Yes, it is using priority queues. I think most of our messages currently fall into one of two priorities, but I know for a fact that we have it enabled.

In terms of how we "know" its a reporting issue, if you are interested:

we have a queue (we'll call it C) that always except for rare circumstances publishes to our fanout exchange. That is the only publish workflow we have set up for these queues with strange reporting (we'll call them A and B). Queue C is on a different rabbitmq server....for various reasons. Queue C is not showing this strange behavior. We think the other server is being bogged down by the amount of things to track (lots of consumers, channels, and connections).

So here's the smoking gun: Queue C's ack rate tracks almost perfectly with Queue A's ack rates (and B as well but no picture provided). 

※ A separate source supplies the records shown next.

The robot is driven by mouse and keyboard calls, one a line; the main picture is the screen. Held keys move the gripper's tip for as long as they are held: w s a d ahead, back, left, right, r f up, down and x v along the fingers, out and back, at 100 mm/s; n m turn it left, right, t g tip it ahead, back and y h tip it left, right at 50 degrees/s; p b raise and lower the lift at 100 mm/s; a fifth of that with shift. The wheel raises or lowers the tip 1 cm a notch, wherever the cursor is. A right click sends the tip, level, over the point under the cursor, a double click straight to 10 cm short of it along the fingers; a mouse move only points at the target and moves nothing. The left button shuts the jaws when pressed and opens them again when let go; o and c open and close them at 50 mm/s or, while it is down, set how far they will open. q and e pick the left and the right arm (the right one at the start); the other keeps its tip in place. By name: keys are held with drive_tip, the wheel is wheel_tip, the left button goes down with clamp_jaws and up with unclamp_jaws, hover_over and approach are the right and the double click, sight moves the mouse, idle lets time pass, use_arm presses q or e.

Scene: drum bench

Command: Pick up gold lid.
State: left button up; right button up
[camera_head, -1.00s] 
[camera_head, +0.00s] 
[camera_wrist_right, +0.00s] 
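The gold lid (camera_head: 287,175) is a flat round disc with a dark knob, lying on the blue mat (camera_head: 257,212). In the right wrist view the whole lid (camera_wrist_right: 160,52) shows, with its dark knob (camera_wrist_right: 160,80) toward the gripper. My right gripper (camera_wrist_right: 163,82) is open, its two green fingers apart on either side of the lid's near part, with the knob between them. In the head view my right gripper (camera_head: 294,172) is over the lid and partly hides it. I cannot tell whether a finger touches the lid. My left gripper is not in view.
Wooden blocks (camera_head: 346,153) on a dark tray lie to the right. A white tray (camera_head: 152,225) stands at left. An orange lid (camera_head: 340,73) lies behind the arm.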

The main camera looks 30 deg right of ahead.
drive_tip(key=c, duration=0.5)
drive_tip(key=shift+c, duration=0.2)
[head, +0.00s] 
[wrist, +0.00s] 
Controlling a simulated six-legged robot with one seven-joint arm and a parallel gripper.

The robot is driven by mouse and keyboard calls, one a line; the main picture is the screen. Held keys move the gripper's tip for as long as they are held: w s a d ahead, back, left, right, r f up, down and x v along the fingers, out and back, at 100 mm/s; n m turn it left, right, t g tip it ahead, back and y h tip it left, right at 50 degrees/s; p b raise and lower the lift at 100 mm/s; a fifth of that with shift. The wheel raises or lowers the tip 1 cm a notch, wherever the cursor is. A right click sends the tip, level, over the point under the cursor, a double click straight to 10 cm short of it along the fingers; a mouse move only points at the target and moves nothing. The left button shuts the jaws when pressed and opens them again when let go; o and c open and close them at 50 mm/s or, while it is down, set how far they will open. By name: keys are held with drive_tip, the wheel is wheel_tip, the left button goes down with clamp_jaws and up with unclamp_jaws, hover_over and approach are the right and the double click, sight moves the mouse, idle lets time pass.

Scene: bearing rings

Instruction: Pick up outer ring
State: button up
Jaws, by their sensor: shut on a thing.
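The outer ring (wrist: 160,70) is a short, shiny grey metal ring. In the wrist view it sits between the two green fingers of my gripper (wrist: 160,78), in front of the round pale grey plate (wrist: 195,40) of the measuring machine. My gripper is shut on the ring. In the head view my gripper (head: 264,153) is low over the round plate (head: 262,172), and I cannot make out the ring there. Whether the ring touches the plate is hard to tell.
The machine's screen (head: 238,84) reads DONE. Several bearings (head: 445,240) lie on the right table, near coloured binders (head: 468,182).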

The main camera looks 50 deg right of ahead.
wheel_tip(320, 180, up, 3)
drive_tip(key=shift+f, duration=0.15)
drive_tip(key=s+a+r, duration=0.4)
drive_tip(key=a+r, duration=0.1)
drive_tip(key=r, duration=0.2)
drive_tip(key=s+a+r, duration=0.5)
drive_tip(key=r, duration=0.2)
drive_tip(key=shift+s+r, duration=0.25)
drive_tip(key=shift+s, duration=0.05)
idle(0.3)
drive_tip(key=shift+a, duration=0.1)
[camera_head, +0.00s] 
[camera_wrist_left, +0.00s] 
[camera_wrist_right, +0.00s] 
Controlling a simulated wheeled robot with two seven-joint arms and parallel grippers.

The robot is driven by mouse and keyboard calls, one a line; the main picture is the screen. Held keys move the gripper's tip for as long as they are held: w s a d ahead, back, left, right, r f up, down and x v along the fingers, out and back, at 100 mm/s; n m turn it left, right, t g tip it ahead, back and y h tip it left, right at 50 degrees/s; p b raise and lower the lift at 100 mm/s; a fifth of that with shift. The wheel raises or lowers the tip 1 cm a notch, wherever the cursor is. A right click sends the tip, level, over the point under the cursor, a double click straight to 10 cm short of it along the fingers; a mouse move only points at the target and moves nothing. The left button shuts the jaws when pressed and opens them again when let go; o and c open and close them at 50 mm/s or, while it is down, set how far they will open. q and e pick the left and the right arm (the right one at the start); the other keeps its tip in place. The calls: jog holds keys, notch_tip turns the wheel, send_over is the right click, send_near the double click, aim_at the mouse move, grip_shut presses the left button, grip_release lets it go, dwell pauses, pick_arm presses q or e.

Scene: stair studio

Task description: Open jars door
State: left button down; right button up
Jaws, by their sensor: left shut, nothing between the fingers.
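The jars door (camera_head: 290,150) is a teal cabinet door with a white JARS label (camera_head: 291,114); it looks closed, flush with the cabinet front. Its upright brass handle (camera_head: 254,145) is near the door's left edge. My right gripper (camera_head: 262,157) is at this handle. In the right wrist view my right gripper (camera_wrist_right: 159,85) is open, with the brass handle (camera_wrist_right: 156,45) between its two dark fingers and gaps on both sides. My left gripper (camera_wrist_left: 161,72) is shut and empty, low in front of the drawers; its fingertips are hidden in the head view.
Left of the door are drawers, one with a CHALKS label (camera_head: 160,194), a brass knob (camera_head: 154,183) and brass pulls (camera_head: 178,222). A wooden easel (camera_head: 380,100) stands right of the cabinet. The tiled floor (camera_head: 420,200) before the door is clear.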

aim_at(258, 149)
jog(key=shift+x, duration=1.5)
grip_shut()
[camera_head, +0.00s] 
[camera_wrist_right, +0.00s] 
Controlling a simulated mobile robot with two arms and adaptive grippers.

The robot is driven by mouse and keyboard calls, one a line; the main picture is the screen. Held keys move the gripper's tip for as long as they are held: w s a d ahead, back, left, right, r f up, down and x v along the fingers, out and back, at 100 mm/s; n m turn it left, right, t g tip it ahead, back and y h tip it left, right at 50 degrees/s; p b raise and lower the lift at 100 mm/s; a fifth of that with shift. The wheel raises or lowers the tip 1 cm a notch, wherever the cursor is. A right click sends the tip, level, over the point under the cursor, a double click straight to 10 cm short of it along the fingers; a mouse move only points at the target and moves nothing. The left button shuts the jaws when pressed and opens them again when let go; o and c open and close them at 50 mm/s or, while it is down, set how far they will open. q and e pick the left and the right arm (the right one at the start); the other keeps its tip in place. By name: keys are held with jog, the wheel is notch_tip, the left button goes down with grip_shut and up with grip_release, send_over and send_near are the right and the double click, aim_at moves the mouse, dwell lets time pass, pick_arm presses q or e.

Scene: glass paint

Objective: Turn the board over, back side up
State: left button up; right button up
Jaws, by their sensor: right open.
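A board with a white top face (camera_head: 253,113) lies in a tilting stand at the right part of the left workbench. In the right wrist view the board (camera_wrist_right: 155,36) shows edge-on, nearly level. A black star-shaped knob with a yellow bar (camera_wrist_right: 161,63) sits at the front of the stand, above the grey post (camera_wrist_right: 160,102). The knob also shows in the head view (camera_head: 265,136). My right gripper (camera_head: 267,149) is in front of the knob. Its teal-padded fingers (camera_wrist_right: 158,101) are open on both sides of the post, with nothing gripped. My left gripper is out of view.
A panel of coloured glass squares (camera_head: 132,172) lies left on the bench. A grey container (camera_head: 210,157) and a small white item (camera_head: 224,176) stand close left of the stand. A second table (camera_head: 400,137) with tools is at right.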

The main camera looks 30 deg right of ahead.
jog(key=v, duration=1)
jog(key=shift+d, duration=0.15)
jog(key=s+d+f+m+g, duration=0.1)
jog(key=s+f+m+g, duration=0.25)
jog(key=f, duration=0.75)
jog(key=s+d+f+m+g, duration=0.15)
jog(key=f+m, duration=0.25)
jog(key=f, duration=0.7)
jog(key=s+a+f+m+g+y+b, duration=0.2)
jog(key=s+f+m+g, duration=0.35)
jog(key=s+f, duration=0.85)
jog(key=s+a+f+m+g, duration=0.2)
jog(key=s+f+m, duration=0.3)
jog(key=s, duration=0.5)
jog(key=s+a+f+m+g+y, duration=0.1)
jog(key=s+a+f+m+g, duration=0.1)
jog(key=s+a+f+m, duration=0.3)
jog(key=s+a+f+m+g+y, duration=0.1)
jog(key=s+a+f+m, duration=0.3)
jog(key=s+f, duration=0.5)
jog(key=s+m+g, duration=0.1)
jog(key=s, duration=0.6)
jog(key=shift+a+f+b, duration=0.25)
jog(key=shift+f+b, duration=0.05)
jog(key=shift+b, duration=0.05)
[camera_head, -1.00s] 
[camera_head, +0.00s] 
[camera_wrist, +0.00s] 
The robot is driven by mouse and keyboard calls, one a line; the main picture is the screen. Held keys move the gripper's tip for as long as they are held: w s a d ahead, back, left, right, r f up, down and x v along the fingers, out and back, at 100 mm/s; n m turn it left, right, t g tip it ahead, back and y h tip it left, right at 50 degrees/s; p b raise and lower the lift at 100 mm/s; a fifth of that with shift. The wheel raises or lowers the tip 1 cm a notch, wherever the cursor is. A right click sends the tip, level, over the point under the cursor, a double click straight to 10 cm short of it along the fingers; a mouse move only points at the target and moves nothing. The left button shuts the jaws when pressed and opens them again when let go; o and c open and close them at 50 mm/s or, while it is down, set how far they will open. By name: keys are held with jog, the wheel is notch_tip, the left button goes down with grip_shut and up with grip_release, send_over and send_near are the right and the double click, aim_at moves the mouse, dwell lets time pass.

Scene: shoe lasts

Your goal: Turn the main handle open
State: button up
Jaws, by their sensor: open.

We therefore think the publish rate is underreporting according to the details described in that github issue we linked earlier: when there are lots of entities to track (we have over 1000 consumers, 1300 channels, 120 ish connections, 9 queues, and 13 exchanges) then the stats collector gets overwhelmed "intentionally drops stats". In support of the theory that our stats collector is overwhelmed, at times it reports data a few minutes behind real time on our system. Moreover, this strange reporting started happening after we added 320 channels. Essentially, we think the stats it is dropping is the published count and that the ack/delivery counts are accurate.